DO THIS> Count every line where "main" occurs. Give the total alone.

AVAILABLE DATA>
--- --- ---

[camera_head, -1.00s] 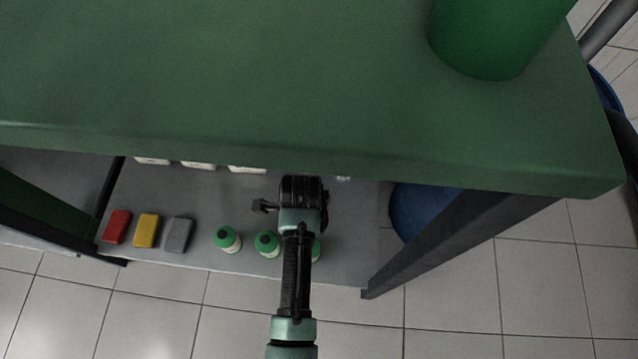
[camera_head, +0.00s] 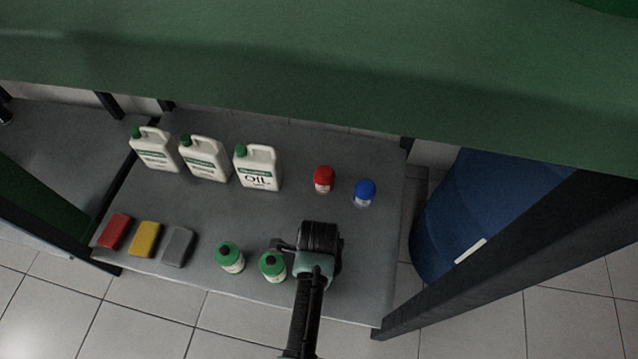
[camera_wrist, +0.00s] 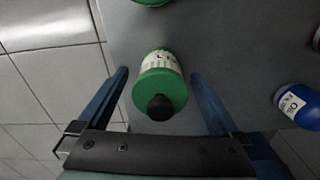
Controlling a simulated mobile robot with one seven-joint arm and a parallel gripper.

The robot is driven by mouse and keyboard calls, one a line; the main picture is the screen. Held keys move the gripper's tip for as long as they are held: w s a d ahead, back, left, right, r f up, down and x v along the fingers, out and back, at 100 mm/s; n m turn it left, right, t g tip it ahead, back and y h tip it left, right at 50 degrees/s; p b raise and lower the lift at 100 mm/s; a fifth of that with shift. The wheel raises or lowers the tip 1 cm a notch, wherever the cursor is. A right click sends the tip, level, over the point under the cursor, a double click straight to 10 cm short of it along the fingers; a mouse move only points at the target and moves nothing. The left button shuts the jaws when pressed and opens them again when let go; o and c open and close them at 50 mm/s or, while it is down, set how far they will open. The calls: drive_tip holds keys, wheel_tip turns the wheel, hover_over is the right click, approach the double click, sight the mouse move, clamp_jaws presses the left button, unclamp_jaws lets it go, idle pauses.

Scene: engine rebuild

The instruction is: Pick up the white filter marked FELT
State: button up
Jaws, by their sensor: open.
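In the wrist view, a canister with a green top, a black knob and a white label (camera_wrist: 160,62) stands between my two fingers. Only part of its lettering shows, perhaps an L; I cannot read FELT. My gripper (camera_wrist: 160,73) is open, with a blue finger on each side of the canister and gaps showing. In the head view two similar green-topped canisters, one on the left (camera_head: 230,258) and one beside my wrist (camera_head: 272,266), stand on the grey lower shelf (camera_head: 290,215). My wrist covers the shelf to their right.
White oil jugs (camera_head: 258,168) stand behind, with a red jar (camera_head: 323,180) and a blue jar (camera_head: 364,193). Red (camera_head: 115,232), yellow (camera_head: 146,239) and grey (camera_head: 178,246) blocks lie left. The green bench top (camera_head: 300,70) overhangs. A blue barrel (camera_head: 480,200) stands right.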

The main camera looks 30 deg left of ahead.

--- --- ---

WRITTEN ANSWER> 2